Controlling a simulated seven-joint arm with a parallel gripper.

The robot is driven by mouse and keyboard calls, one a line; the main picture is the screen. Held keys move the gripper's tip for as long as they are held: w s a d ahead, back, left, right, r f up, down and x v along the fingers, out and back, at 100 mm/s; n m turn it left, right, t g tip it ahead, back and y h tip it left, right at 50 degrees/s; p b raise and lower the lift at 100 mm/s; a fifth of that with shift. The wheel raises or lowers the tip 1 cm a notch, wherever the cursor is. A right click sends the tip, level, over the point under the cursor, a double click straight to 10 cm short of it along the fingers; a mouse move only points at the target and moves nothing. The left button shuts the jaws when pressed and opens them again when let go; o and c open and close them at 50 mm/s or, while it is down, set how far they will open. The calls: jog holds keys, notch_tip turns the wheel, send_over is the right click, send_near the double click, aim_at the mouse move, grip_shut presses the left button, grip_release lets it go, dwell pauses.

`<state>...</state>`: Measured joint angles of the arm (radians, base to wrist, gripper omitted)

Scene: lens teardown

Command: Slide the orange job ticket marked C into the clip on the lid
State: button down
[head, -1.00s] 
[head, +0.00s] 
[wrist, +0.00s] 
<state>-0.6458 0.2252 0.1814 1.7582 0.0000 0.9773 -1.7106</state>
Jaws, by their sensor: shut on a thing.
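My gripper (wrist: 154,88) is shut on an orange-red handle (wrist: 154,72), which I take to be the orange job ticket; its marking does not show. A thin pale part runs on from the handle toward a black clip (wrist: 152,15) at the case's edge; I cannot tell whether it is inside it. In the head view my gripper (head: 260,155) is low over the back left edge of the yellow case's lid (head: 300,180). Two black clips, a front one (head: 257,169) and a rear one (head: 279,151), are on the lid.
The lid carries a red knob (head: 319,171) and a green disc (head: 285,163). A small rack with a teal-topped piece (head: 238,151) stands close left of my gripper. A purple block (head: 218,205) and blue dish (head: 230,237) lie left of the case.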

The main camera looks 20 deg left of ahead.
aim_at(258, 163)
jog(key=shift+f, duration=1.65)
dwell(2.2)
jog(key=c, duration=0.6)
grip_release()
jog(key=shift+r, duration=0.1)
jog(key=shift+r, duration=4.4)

########################################

GIVEN INSTRUCTION
Copy exactly, and only, the lines from the one containing "Jaws, by their sensor: shut on a thing." through the last line of the listing.

FINISHED TASK
Jaws, by their sensor: shut on a thing.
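My gripper (wrist: 154,88) is shut on an orange-red handle (wrist: 154,72), which I take to be the orange job ticket; its marking does not show. A thin pale part runs on from the handle toward a black clip (wrist: 152,15) at the case's edge; I cannot tell whether it is inside it. In the head view my gripper (head: 260,155) is low over the back left edge of the yellow case's lid (head: 300,180). Two black clips, a front one (head: 257,169) and a rear one (head: 279,151), are on the lid.
The lid carries a red knob (head: 319,171) and a green disc (head: 285,163). A small rack with a teal-topped piece (head: 238,151) stands close left of my gripper. A purple block (head: 218,205) and blue dish (head: 230,237) lie left of the case.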

The main camera looks 20 deg left of ahead.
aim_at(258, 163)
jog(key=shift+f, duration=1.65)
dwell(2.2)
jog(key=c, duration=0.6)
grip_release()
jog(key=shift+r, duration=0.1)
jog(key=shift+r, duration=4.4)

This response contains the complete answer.